Comprendre les trafics déchiffrés
HTTPS – Lorsque l’on pense au déchiffrement du trafic réseau, on songe le plus souvent au trafic web. Il s’agit d’un type de trafic important à déchiffrer, car de nombreuses attaques se propagent sur les connexions HTTP et HTTPS. Il peut être facilement déchiffré à l’aide d’un appareil en ligne. Une fois déchiffré, il est primordial de veiller à ce que le trafic ne soit envoyé qu’aux outils de surveillance ou de conformité qui doivent le visualiser.
SSH – Le trafic Secure Shell (SSH) est normalement utilisé par les administrateurs pour exécuter des commandes sur des systèmes distants. L’avantage du chiffrement de ce trafic semble évident : les mots de passe ne sont pas envoyés en clair comme dans le cas d’une session Telnet ou FTP. Mais les cybercriminels sont également capables d’exploiter SSH, en particulier pour exfiltrer les données convoitées, technique qui peut être évitée en inspectant le traffic même si un attaquant s’est introduit dans le réseau.
SIPS (Secure SIP) – Le protocole SIP est un protocole de contrôle des appels utilisé pour les réseaux de voix sur IP (VoIP). Secure SIP est le mécanisme qui permet de protéger ce trafic par un chiffrement TLS, ce qui en complique la surveillance. En déchiffrant ce trafic et en le transmettant à un outil d’inspection, les administrateurs peuvent contrôler la qualité de leurs appels VoIP ; ce qui n’est pas possible avec un trafic chiffré.
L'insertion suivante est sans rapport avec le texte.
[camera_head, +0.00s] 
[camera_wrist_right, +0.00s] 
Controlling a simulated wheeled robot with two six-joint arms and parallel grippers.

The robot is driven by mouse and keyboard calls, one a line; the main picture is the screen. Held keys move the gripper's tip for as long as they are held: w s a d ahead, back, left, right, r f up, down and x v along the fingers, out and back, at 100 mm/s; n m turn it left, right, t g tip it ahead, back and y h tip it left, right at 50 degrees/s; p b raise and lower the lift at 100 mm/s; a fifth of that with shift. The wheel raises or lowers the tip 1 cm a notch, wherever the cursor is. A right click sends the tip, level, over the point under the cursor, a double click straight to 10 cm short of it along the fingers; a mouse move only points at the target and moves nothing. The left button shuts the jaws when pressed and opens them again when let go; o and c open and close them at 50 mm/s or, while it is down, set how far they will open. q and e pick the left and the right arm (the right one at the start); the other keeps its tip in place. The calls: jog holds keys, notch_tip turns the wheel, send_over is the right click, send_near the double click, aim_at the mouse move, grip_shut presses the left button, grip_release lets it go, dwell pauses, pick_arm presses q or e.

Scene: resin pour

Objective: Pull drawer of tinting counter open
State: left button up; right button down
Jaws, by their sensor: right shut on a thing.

En définitive, il est important de déchiffrer les communications réseau pour détecter et réagir avec assurance aux nombreuses menaces les plus courantes. Une véritable analyse du trafic réseau de l’entreprise passe par la capacité de déchiffrer le trafic approuvé, et ce, en vue d’une inspection approfondie au niveau des applications. Idéalement, la fonction de déchiffrement au sein d’une organisation devrait être dédiée. Bien que de nombreux produits, tels que les pare-feux de nouvelle génération, soient capables de procéder au déchiffrement, ils ne le font pas de manière aussi efficace qu’une solution de déchiffrement dédiée.